Exercise:
No images are to be carried over; print all other material exactly as it stands.

--- Begin ---

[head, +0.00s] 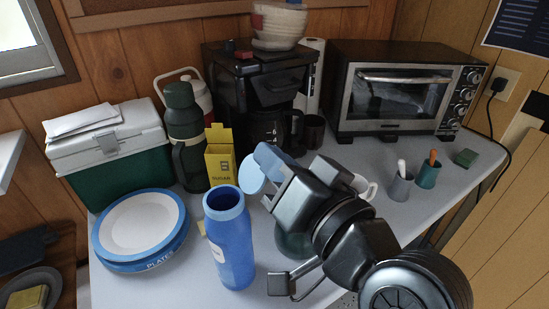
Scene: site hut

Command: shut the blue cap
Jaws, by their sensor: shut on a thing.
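A blue bottle (232,252) with a pale label stands upright near the front of the table, its round mouth (224,198) open at the top. The blue cap (252,173) is above and to the right of that mouth, tilted so that its pale round face shows towards the left. My gripper (272,176) comes in from the right and is shut on the blue cap. The cap looks apart from the bottle's rim. The fingertips are partly hidden behind the cap and the gripper body.
A yellow sugar box (220,164) and a dark green flask (184,130) stand close behind the bottle. Blue plates (104,230) lie to its left. A white mug (366,188) and small cups (401,188) stand right.

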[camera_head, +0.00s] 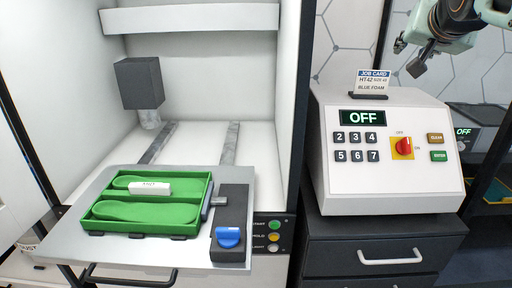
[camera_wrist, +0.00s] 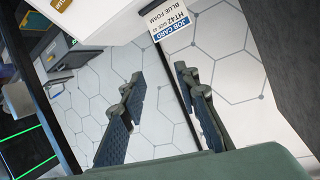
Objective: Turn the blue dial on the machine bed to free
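The blue dial (camera_head: 228,237) sits on a dark block (camera_head: 233,202) at the right side of the grey machine bed (camera_head: 100,247) in the head view. Its pointer position and any markings are too small to read. A green tray (camera_head: 150,233) with two green insoles and a white label lies beside the block. My gripper (camera_head: 408,58) is at the upper right of the head view, far from the dial and above the control box. In the wrist view my gripper (camera_wrist: 158,85) has its two fingers apart with nothing between them.
The white control box (camera_head: 390,185) reads OFF and has a red switch (camera_head: 404,147), keys and a job card (camera_head: 372,82) on top. It stands on dark drawers right of the machine. A dark post (camera_head: 298,110) separates it from the machine opening. A grinding head (camera_head: 139,83) hangs inside.

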--- End ---

Solved exercise:
[head, +0.00s] 
Scene: site hut

Command: shut the blue cap
Jaws, by their sensor: shut on a thing.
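A blue bottle (232,252) with a pale label stands upright near the front of the table, its round mouth (224,198) open at the top. The blue cap (252,173) is above and to the right of that mouth, tilted so that its pale round face shows towards the left. My gripper (272,176) comes in from the right and is shut on the blue cap. The cap looks apart from the bottle's rim. The fingertips are partly hidden behind the cap and the gripper body.
A yellow sugar box (220,164) and a dark green flask (184,130) stand close behind the bottle. Blue plates (104,230) lie to its left. A white mug (366,188) and small cups (401,188) stand right.

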[camera_head, +0.00s] 
[camera_wrist, +0.00s] 
Objective: Turn the blue dial on the machine bed to free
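The blue dial (camera_head: 228,237) sits on a dark block (camera_head: 233,202) at the right side of the grey machine bed (camera_head: 100,247) in the head view. Its pointer position and any markings are too small to read. A green tray (camera_head: 150,233) with two green insoles and a white label lies beside the block. My gripper (camera_head: 408,58) is at the upper right of the head view, far from the dial and above the control box. In the wrist view my gripper (camera_wrist: 158,85) has its two fingers apart with nothing between them.
The white control box (camera_head: 390,185) reads OFF and has a red switch (camera_head: 404,147), keys and a job card (camera_head: 372,82) on top. It stands on dark drawers right of the machine. A dark post (camera_head: 298,110) separates it from the machine opening. A grinding head (camera_head: 139,83) hangs inside.

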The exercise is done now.